A fianco al libro-denuncia sulla mafia italiana leggo “Die Taeter sind unter uns” , “I criminali sono in mezzo a noi”. Autore del libro è Hubertus Knabe, direttore del carcere di Hohenschonhausen. In questo inferno, situato a circa mezz’ora dal centro città, è stata girata la prima scena del film “Le vite degli altri”. Suppongo che la stazione centrale dei treni, tra le più all’avanguardia d’Europa, potrebbe avere qualche punto informazioni sulla visita alla prigione della Stasi; non è così.
Ai tempi del Muro, coloro che vivevano nei quartieri intorno alle carceri, non avevano la minima idea di cosa succedesse dentro quel mastodontico complesso situato sulla Gensler Strasse. Una guida turistica australiana è impegnata con un gruppo di americani a visitare i piani della stazione e la mia richiesta di informazioni la coglie impreparata. Decido di prendere un taxi. L’autista, un berlinese acquisito con origini bavaresi mi conferma la sensazione che i cittadini siano poco informati sull’argomento. Forse non interessa più a nessuno. O si vuole dimenticare.
Il carcere di Hohenschonhausen è un edificio militare dai toni cupi e severi. Mi inserisco in un gruppo di turisti stranieri in attesa della guida. Il nostro accompagnatore, si chiama Gilbert Florian, ha circa 50 anni ed è un ex dissidente. Almeno così lo definirono un tempo gli uomini della Stasi. Sono proprio loro, gli ex internati che conducono i gruppi lungo i corridoi della prigione raccontando fatti generali alternati a esperienze personali.
“Era l’anno 1983 e mi era stato chiesto da alcuni amici di realizzare un reportage sui gruppi punk di Berlino Est per raccontare il loro stile di vita, le loro convinzioni – racconta Florian – Mi ero appassionato molto alla vicenda. Per questi ragazzi, essere dei punk, non significava soltanto seguire una moda occidentale “cool” ma era l’espressione di una precisa consapevolezza di sé, era qualcosa di molto profondo e consistente, era il desiderio di affermare il valore di sé dentro un sistema che lo sviliva. Dopo un anno in cui, a mia insaputa, venivo controllato, mi arrestarono. Mi infilarono dentro un furgoncino e mi lasciarono al buio per tutto il tempo del viaggio”.

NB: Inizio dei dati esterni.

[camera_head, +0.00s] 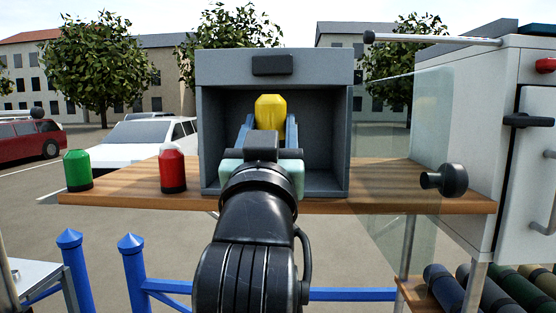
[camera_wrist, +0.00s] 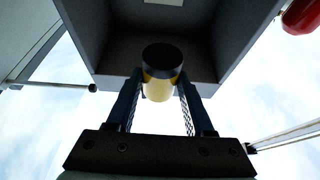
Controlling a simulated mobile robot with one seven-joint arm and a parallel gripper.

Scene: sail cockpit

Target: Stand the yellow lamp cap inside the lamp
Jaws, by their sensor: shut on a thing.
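The yellow lamp cap (camera_head: 270,110) is upright inside the mouth of the grey lamp box (camera_head: 336,185). My gripper (camera_head: 270,128) reaches in from the front and is shut on the cap, one blue finger on each side. In the wrist view the cap (camera_wrist: 158,88) shows its dark end and yellow side between my fingers (camera_wrist: 158,95), with the box walls (camera_wrist: 200,65) around it. The cap's lower part is hidden behind my wrist in the head view, so I cannot tell whether it touches the box floor.
A green cap (camera_head: 77,170) and a red cap (camera_head: 172,170) stand on the wooden shelf (camera_head: 125,187) left of the box. A clear door panel with a black knob (camera_head: 445,180) stands open at the right. A white cabinet (camera_head: 480,110) is beyond it.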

La strategia era di far perdere subito il senso d’orientamento alla vittima. Dalle finestre del carcere non si riusciva a vedere nulla. Si era completamente fuori da mondo, non era possible nemmeno socializzare con i compagni. Ogni persona, racconta Florian, aveva un tutor, il quale inizialmente sembrava gentile. In realtà il fine di questa cortesia era di riuscire a estrapolare più informazioni possibili duranti I lunghi interrogatori.
“Il mio tutor – aggiunge la guida – raccontava della sua famiglia, mi procurava dei libri che non avevano nulla a che vedere il carcere, parlavamo di arte e cultura”.
Gli altri ufficiali invece erano come dei robot educati a un “sano odio”.
“Per sette mesi il mio tutor ha insistito tenacemente affinché io ammettessi di aver assunto comportamenti antisocialisti che danneggiavano gli interessi della Ddr. Ma siccome questo non si poteva dimostrare con fatti espliciti, (mi ero limitato ad intervistare dei gruppi punk) decisi di scrivere una relazione raccogliendo una serie di passaggi della mia biografia considerati “misteriosi”; in realtà erano fatti irrilevanti. Questa relazione sarebbe finita in tribunale per il processo. Subito dopo la chiusura della fase istruttoria le sue carinerie si interruppero improvvisamente. Niente te al limone, niente più libri”.
“Mi vennero rinfacciate tutta una serie di dichiarazioni che io avevo semplicemente riportato nel mio reportage. Iniziava un vero e proprio inferno. Lothar de Maiziere, che divenne in seguito il mio difensore, mi avrebbe spiegato che secondo il diritto della Ddr non importava nulla se un cittadino urlasse ad AlexanderPlatz “Erich Honeker è un maiale”, o “Il mio vicino ha detto che Honecker è un maiale. La pena in entrambi i casi sarebbe stata la stessa.”
E mentre Florian racconta camminiamo lunghi i bui corridori del carcere. Ci indica una cella in cui veniva rinchiuso chi manifestava sintomi di pazzia e disperazione. Lì avrebbe potuto sfogarsi e calmarsi in modo da poter affrontare l’ennesimo ed infinito interrogatorio. In una via di Berlino è una struttura in cui è appeso un catino d’acqua gelida; è una sorta di applicazione del waterboarding. In un’altra il detenuto veniva lasciato riposare e controllato ininterrottamente dal buco della serratura. A fianco del tavolino un water da cui usciva un odore sgradevole che scacciava l’appetito del detenuto.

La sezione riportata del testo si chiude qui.